5. Do you focus on capturing more wallet share from current customers?
The first priority for building deposits centers on getting more dollars from current customers.
6. Who tracks the competition and highlights innovations our bank can consider?
Banks should research and take advantage of competitor innovations. One example: More banks provide deposit products that give customers greater flexibility rather than lock in their funds for set periods.
7. Do you have a “swat team” for product development and pricing?
Banks can ponder a product for weeks if not months. While the current deposit picture is calm, the need to make quicker decisions to keep and add depositors will increase alongside rate volatility.
8. Have you considered a deposit-only sales force?
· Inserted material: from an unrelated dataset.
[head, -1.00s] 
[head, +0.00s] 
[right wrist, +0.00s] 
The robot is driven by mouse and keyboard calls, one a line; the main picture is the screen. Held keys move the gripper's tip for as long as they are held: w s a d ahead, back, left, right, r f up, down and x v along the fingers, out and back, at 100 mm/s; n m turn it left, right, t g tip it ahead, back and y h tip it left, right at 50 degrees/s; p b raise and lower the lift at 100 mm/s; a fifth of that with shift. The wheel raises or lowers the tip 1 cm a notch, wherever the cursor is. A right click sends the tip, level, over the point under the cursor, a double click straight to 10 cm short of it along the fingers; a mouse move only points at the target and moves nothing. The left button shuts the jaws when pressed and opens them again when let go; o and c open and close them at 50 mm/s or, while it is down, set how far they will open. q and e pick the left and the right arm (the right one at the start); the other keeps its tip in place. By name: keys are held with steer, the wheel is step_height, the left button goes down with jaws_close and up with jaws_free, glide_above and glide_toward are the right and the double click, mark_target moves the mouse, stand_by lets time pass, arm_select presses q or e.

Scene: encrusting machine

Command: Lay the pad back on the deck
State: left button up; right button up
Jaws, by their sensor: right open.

Banks that wish to jump start a deposit effort should set up a dedicated focus group with laser-like intensity. These bankers must grasp deposits and cash management and work with colleagues for loan-related requests.
9. Do senior banker discuss deposits with the same urgency as other areas?
We find that banks often focus on a critical area for a few months and then move. Deposit growth and costs must inform ongoing monthly/quarterly review processes and identify specific steps to correct missteps and maintain emphasis.
10. Do you believe your bank has a deposit culture?
Many bankers may think so—but most would be wrong. In such a culture, retail and commercial bankers often lead with deposits in their customer conversations and get paid to do so.
In the next few years, the ability to gather and maintain high levels of low-cost deposits will likely separate the mediocre banks from the leaders. The path requires top management and board commitment, but the payoff makes the effort worthwhile: truly, the power of “depositive thinking.”